_Written instruction_: Extract every record, keeping each one exactly as it is.

[Records excerpted from a collection]
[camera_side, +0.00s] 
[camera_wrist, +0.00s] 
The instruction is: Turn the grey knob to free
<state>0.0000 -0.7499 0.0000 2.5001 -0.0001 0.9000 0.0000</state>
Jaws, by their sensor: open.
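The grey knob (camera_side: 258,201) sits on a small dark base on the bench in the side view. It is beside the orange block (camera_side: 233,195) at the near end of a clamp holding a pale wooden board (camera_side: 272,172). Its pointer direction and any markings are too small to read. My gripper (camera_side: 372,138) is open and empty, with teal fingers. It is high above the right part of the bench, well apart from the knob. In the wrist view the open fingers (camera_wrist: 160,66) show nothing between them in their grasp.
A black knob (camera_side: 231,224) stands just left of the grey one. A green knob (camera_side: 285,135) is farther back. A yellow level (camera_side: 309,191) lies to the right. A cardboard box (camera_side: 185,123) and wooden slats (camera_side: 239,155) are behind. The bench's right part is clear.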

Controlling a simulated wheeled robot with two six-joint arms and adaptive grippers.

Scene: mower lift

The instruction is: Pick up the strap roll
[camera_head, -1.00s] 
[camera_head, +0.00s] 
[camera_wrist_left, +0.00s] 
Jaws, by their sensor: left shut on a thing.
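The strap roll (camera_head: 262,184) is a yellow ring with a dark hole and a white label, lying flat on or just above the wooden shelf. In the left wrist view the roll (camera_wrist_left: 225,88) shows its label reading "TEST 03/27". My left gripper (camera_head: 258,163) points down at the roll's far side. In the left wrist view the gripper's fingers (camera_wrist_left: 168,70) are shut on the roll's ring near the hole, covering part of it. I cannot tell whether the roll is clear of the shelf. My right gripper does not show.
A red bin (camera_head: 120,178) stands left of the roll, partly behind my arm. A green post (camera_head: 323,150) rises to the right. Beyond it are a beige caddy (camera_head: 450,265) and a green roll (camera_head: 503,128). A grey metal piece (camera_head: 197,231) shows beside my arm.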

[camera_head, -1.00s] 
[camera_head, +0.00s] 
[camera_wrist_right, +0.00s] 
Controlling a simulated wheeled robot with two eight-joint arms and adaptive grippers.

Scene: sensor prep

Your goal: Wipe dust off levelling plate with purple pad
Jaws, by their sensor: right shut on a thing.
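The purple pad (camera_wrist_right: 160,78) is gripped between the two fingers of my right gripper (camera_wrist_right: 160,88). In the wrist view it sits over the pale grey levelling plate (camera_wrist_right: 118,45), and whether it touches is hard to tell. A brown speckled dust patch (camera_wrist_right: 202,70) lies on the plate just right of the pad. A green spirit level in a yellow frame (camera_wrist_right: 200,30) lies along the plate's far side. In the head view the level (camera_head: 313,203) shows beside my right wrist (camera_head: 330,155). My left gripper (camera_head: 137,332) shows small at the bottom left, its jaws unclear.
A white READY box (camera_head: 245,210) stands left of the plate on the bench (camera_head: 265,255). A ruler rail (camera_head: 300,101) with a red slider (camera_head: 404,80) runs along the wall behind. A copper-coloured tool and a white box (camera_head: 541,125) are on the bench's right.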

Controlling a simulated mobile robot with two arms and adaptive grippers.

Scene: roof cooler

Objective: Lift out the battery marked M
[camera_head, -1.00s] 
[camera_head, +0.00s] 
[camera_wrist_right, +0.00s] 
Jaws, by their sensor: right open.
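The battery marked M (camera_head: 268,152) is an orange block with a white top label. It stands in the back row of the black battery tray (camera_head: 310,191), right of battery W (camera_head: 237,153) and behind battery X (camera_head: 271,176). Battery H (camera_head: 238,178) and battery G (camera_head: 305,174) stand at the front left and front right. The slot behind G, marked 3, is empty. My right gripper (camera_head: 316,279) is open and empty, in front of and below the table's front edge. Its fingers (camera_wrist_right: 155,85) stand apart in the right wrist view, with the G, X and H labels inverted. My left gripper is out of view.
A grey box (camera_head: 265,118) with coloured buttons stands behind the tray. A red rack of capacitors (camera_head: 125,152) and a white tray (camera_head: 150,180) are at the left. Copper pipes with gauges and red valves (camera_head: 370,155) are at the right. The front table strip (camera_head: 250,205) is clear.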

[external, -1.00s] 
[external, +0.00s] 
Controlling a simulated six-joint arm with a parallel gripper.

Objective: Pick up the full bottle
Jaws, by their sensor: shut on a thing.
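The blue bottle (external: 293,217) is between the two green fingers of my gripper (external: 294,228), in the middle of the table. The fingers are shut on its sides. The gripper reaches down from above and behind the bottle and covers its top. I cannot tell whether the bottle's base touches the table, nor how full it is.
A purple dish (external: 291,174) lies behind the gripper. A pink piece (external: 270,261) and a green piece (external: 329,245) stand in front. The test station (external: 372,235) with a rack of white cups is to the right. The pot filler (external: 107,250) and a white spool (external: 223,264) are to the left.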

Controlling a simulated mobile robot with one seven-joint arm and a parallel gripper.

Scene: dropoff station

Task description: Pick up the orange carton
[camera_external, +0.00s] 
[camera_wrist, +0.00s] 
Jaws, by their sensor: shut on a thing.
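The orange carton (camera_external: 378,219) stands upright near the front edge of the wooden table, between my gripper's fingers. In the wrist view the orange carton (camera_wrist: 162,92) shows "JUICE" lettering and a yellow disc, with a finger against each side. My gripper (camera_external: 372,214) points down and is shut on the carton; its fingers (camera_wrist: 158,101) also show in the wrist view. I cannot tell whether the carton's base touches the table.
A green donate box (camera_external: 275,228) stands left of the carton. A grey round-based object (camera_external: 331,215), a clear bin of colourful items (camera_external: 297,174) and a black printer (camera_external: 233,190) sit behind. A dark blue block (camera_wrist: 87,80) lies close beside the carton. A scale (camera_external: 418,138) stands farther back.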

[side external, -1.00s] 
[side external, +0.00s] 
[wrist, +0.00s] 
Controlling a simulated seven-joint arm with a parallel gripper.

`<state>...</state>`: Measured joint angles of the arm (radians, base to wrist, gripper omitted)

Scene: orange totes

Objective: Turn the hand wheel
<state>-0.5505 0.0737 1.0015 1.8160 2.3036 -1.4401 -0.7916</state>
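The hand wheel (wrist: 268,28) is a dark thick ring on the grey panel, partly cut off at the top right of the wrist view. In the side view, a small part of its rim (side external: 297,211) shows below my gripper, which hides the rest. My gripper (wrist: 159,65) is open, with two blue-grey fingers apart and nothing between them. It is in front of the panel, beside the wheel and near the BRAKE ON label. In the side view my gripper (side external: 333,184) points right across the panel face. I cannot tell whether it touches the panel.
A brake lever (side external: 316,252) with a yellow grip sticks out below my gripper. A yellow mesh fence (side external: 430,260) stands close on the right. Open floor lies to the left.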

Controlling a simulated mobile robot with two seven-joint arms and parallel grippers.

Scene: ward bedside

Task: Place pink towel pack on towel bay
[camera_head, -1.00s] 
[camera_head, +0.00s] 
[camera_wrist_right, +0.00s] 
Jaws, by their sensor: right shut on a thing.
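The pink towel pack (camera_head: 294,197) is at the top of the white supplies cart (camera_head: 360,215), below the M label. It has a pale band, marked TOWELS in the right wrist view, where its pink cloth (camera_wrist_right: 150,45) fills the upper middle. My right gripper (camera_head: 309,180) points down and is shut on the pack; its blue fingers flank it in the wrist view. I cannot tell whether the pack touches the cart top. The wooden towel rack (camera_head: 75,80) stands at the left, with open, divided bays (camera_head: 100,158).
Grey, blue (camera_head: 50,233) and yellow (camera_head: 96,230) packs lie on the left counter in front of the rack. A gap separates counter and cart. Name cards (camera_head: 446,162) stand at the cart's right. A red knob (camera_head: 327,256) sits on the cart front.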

_Answer to this exercise_:
[camera_side, +0.00s] 
[camera_wrist, +0.00s] 
The instruction is: Turn the grey knob to free
<state>0.0000 -0.7499 0.0000 2.5001 -0.0001 0.9000 0.0000</state>
Jaws, by their sensor: open.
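The grey knob (camera_side: 258,201) sits on a small dark base on the bench in the side view. It is beside the orange block (camera_side: 233,195) at the near end of a clamp holding a pale wooden board (camera_side: 272,172). Its pointer direction and any markings are too small to read. My gripper (camera_side: 372,138) is open and empty, with teal fingers. It is high above the right part of the bench, well apart from the knob. In the wrist view the open fingers (camera_wrist: 160,66) show nothing between them in their grasp.
A black knob (camera_side: 231,224) stands just left of the grey one. A green knob (camera_side: 285,135) is farther back. A yellow level (camera_side: 309,191) lies to the right. A cardboard box (camera_side: 185,123) and wooden slats (camera_side: 239,155) are behind. The bench's right part is clear.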

Controlling a simulated wheeled robot with two six-joint arms and adaptive grippers.

Scene: mower lift

The instruction is: Pick up the strap roll
[camera_head, -1.00s] 
[camera_head, +0.00s] 
[camera_wrist_left, +0.00s] 
Jaws, by their sensor: left shut on a thing.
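The strap roll (camera_head: 262,184) is a yellow ring with a dark hole and a white label, lying flat on or just above the wooden shelf. In the left wrist view the roll (camera_wrist_left: 225,88) shows its label reading "TEST 03/27". My left gripper (camera_head: 258,163) points down at the roll's far side. In the left wrist view the gripper's fingers (camera_wrist_left: 168,70) are shut on the roll's ring near the hole, covering part of it. I cannot tell whether the roll is clear of the shelf. My right gripper does not show.
A red bin (camera_head: 120,178) stands left of the roll, partly behind my arm. A green post (camera_head: 323,150) rises to the right. Beyond it are a beige caddy (camera_head: 450,265) and a green roll (camera_head: 503,128). A grey metal piece (camera_head: 197,231) shows beside my arm.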

[camera_head, -1.00s] 
[camera_head, +0.00s] 
[camera_wrist_right, +0.00s] 
Controlling a simulated wheeled robot with two eight-joint arms and adaptive grippers.

Scene: sensor prep

Your goal: Wipe dust off levelling plate with purple pad
Jaws, by their sensor: right shut on a thing.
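The purple pad (camera_wrist_right: 160,78) is gripped between the two fingers of my right gripper (camera_wrist_right: 160,88). In the wrist view it sits over the pale grey levelling plate (camera_wrist_right: 118,45), and whether it touches is hard to tell. A brown speckled dust patch (camera_wrist_right: 202,70) lies on the plate just right of the pad. A green spirit level in a yellow frame (camera_wrist_right: 200,30) lies along the plate's far side. In the head view the level (camera_head: 313,203) shows beside my right wrist (camera_head: 330,155). My left gripper (camera_head: 137,332) shows small at the bottom left, its jaws unclear.
A white READY box (camera_head: 245,210) stands left of the plate on the bench (camera_head: 265,255). A ruler rail (camera_head: 300,101) with a red slider (camera_head: 404,80) runs along the wall behind. A copper-coloured tool and a white box (camera_head: 541,125) are on the bench's right.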

Controlling a simulated mobile robot with two arms and adaptive grippers.

Scene: roof cooler

Objective: Lift out the battery marked M
[camera_head, -1.00s] 
[camera_head, +0.00s] 
[camera_wrist_right, +0.00s] 
Jaws, by their sensor: right open.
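The battery marked M (camera_head: 268,152) is an orange block with a white top label. It stands in the back row of the black battery tray (camera_head: 310,191), right of battery W (camera_head: 237,153) and behind battery X (camera_head: 271,176). Battery H (camera_head: 238,178) and battery G (camera_head: 305,174) stand at the front left and front right. The slot behind G, marked 3, is empty. My right gripper (camera_head: 316,279) is open and empty, in front of and below the table's front edge. Its fingers (camera_wrist_right: 155,85) stand apart in the right wrist view, with the G, X and H labels inverted. My left gripper is out of view.
A grey box (camera_head: 265,118) with coloured buttons stands behind the tray. A red rack of capacitors (camera_head: 125,152) and a white tray (camera_head: 150,180) are at the left. Copper pipes with gauges and red valves (camera_head: 370,155) are at the right. The front table strip (camera_head: 250,205) is clear.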

[external, -1.00s] 
[external, +0.00s] 
Controlling a simulated six-joint arm with a parallel gripper.

Objective: Pick up the full bottle
Jaws, by their sensor: shut on a thing.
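The blue bottle (external: 293,217) is between the two green fingers of my gripper (external: 294,228), in the middle of the table. The fingers are shut on its sides. The gripper reaches down from above and behind the bottle and covers its top. I cannot tell whether the bottle's base touches the table, nor how full it is.
A purple dish (external: 291,174) lies behind the gripper. A pink piece (external: 270,261) and a green piece (external: 329,245) stand in front. The test station (external: 372,235) with a rack of white cups is to the right. The pot filler (external: 107,250) and a white spool (external: 223,264) are to the left.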

Controlling a simulated mobile robot with one seven-joint arm and a parallel gripper.

Scene: dropoff station

Task description: Pick up the orange carton
[camera_external, +0.00s] 
[camera_wrist, +0.00s] 
Jaws, by their sensor: shut on a thing.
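The orange carton (camera_external: 378,219) stands upright near the front edge of the wooden table, between my gripper's fingers. In the wrist view the orange carton (camera_wrist: 162,92) shows "JUICE" lettering and a yellow disc, with a finger against each side. My gripper (camera_external: 372,214) points down and is shut on the carton; its fingers (camera_wrist: 158,101) also show in the wrist view. I cannot tell whether the carton's base touches the table.
A green donate box (camera_external: 275,228) stands left of the carton. A grey round-based object (camera_external: 331,215), a clear bin of colourful items (camera_external: 297,174) and a black printer (camera_external: 233,190) sit behind. A dark blue block (camera_wrist: 87,80) lies close beside the carton. A scale (camera_external: 418,138) stands farther back.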

[side external, -1.00s] 
[side external, +0.00s] 
[wrist, +0.00s] 
Controlling a simulated seven-joint arm with a parallel gripper.

`<state>...</state>`: Measured joint angles of the arm (radians, base to wrist, gripper omitted)

Scene: orange totes

Objective: Turn the hand wheel
<state>-0.5505 0.0737 1.0015 1.8160 2.3036 -1.4401 -0.7916</state>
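The hand wheel (wrist: 268,28) is a dark thick ring on the grey panel, partly cut off at the top right of the wrist view. In the side view, a small part of its rim (side external: 297,211) shows below my gripper, which hides the rest. My gripper (wrist: 159,65) is open, with two blue-grey fingers apart and nothing between them. It is in front of the panel, beside the wheel and near the BRAKE ON label. In the side view my gripper (side external: 333,184) points right across the panel face. I cannot tell whether it touches the panel.
A brake lever (side external: 316,252) with a yellow grip sticks out below my gripper. A yellow mesh fence (side external: 430,260) stands close on the right. Open floor lies to the left.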

Controlling a simulated mobile robot with two seven-joint arms and parallel grippers.

Scene: ward bedside

Task: Place pink towel pack on towel bay
[camera_head, -1.00s] 
[camera_head, +0.00s] 
[camera_wrist_right, +0.00s] 
Jaws, by their sensor: right shut on a thing.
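The pink towel pack (camera_head: 294,197) is at the top of the white supplies cart (camera_head: 360,215), below the M label. It has a pale band, marked TOWELS in the right wrist view, where its pink cloth (camera_wrist_right: 150,45) fills the upper middle. My right gripper (camera_head: 309,180) points down and is shut on the pack; its blue fingers flank it in the wrist view. I cannot tell whether the pack touches the cart top. The wooden towel rack (camera_head: 75,80) stands at the left, with open, divided bays (camera_head: 100,158).
Grey, blue (camera_head: 50,233) and yellow (camera_head: 96,230) packs lie on the left counter in front of the rack. A gap separates counter and cart. Name cards (camera_head: 446,162) stand at the cart's right. A red knob (camera_head: 327,256) sits on the cart front.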

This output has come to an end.